À l’heure où la transformation numérique bouleverse les fondements de notre économie et expose nos infrastructures critiques mais aussi nos démocraties à des risques inédits, la souveraineté numérique s’impose comme un enjeu stratégique majeur. Face à la montée des puissances technologiques étrangères et à la circulation massive des données, la capacité d’un État à maîtriser ses propres outils numériques et à préserver la confidentialité de ses informations devient un impératif national. C’est dans ce contexte que l’initiative du ministère de l’Economie, des Finances et de la Souveraineté industrielle et numérique mérite une analyse approfondie, tant les attentes sont élevées en matière d’indépendance technologique et de sécurité des données.
Tout d’abord, il convient de rappeler que la souveraineté numérique ne doit pas se résumer à un simple mot d’ordre ou à une posture politique : elle exige une compréhension fine de l’ensemble des enjeux économiques, industriels et géopolitiques liés à la maîtrise des technologies stratégiques. Les prises de position actuelles du Ministère restent générales et manquent de mesures précises adaptées aux réalités de terrain. Des promesses vagues ne peuvent répondre à la complexité du sujet ou à l’urgence des défis nationaux et européens.

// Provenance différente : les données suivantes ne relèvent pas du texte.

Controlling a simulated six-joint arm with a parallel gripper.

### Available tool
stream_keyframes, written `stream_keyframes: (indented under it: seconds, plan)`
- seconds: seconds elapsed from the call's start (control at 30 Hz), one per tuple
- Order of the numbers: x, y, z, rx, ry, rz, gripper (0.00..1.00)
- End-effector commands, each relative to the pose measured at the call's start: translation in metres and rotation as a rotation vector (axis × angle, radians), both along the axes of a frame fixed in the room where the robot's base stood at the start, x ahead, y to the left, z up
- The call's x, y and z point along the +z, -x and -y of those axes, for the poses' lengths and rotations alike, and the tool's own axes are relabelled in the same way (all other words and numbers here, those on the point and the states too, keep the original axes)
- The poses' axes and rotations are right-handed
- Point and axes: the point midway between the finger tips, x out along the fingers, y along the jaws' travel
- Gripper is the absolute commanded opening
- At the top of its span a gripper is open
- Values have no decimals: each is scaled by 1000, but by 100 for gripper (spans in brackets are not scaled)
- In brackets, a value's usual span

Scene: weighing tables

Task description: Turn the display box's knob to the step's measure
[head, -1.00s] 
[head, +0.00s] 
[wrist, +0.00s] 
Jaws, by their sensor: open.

Les entreprises européennes sont en effet exposées à des risques tels que la dépendance technologique, la pression réglementaire extra-européenne et la vulnérabilité à la captation des données sensibles. La communication gouvernementale actuelle ne présente pas de solutions concrètes permettant de prévoir une résolution rapide de ces problèmes. Le tissu industriel français est intégré aux chaînes de valeur mondiales. Il est encore aujourd’hui presque impossible pour une grande entreprise française d’être totalement indépendante des acteurs américains ou chinois, que ce soit par association, partenariat technologique, dépendance commerciale ou soutien financier. Même nos fleurons nationaux, qu’il s’agisse de l’aéronautique, de la défense ou de l’énergie, sont contraints d’interagir avec des groupements internationaux pour accéder à certains marchés, à certaines technologies ou encore au marché des capitaux. Les grandes entreprises du CAC 40 ont presque toutes, à un niveau ou à un autre, des actionnaires institutionnels étrangers ou dépendent de fournisseurs et partenaires stratégiques extra-européens.
Existe-t-il des exceptions ? : À l’heure actuelle, aucune grande entreprise française d’envergure internationale n’est totalement indépendante de toute association, partenariat technologique ou flux financier des acteurs américains ou chinois. Quelques entreprises de taille intermédiaire peuvent revendiquer une autonomie plus marquée, mais dès qu’elles atteignent la taille critique des grands groupes, l’internationalisation rend toute indépendance illusoire.
L’exigence d’indépendance vis-à-vis des grandes puissances étrangères relève aujourd’hui davantage de l’exception que de la règle. Cette réalité souligne l’importance, pour la France et l’Europe, de renforcer leur souveraineté dans le domaine des technologies stratégiques, tout en poursuivant une politique pragmatique d’ouverture et de coopération internationale. Pour l’heure, aucune grande entreprise française n’échappe à cette logique d’interdépendance qui structure le capitalisme globalisé contemporain.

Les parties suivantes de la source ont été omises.